PROBLEM REQUIREMENTS:
All of the material below is to be retyped exactly.

DATA:
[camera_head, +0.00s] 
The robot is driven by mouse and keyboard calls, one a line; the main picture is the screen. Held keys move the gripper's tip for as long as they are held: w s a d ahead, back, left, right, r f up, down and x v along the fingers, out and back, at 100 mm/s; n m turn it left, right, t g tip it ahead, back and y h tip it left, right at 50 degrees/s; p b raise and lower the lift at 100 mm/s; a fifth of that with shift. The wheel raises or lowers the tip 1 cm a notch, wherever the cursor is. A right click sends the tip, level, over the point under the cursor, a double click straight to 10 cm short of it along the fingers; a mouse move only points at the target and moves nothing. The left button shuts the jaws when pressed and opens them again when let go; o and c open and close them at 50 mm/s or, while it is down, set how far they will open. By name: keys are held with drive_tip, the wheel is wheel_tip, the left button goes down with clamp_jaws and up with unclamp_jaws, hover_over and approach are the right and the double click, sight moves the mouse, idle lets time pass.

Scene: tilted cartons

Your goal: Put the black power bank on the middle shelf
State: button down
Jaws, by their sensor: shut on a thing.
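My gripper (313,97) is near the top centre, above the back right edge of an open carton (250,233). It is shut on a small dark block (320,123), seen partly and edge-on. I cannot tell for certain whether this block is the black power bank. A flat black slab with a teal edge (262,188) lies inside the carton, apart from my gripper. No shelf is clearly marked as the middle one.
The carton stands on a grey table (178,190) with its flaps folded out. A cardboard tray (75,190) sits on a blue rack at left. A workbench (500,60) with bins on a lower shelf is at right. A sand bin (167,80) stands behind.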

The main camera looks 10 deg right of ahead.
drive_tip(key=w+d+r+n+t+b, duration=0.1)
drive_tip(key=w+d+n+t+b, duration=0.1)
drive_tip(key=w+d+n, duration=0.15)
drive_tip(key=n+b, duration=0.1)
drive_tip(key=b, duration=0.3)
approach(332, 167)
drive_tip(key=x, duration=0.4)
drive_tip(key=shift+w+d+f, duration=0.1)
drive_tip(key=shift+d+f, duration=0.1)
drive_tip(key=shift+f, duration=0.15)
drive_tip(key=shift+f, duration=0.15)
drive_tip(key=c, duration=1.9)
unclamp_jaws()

FINAL RESULT:
[camera_head, +0.00s] 
The robot is driven by mouse and keyboard calls, one a line; the main picture is the screen. Held keys move the gripper's tip for as long as they are held: w s a d ahead, back, left, right, r f up, down and x v along the fingers, out and back, at 100 mm/s; n m turn it left, right, t g tip it ahead, back and y h tip it left, right at 50 degrees/s; p b raise and lower the lift at 100 mm/s; a fifth of that with shift. The wheel raises or lowers the tip 1 cm a notch, wherever the cursor is. A right click sends the tip, level, over the point under the cursor, a double click straight to 10 cm short of it along the fingers; a mouse move only points at the target and moves nothing. The left button shuts the jaws when pressed and opens them again when let go; o and c open and close them at 50 mm/s or, while it is down, set how far they will open. By name: keys are held with drive_tip, the wheel is wheel_tip, the left button goes down with clamp_jaws and up with unclamp_jaws, hover_over and approach are the right and the double click, sight moves the mouse, idle lets time pass.

Scene: tilted cartons

Your goal: Put the black power bank on the middle shelf
State: button down
Jaws, by their sensor: shut on a thing.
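My gripper (313,97) is near the top centre, above the back right edge of an open carton (250,233). It is shut on a small dark block (320,123), seen partly and edge-on. I cannot tell for certain whether this block is the black power bank. A flat black slab with a teal edge (262,188) lies inside the carton, apart from my gripper. No shelf is clearly marked as the middle one.
The carton stands on a grey table (178,190) with its flaps folded out. A cardboard tray (75,190) sits on a blue rack at left. A workbench (500,60) with bins on a lower shelf is at right. A sand bin (167,80) stands behind.

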The main camera looks 10 deg right of ahead.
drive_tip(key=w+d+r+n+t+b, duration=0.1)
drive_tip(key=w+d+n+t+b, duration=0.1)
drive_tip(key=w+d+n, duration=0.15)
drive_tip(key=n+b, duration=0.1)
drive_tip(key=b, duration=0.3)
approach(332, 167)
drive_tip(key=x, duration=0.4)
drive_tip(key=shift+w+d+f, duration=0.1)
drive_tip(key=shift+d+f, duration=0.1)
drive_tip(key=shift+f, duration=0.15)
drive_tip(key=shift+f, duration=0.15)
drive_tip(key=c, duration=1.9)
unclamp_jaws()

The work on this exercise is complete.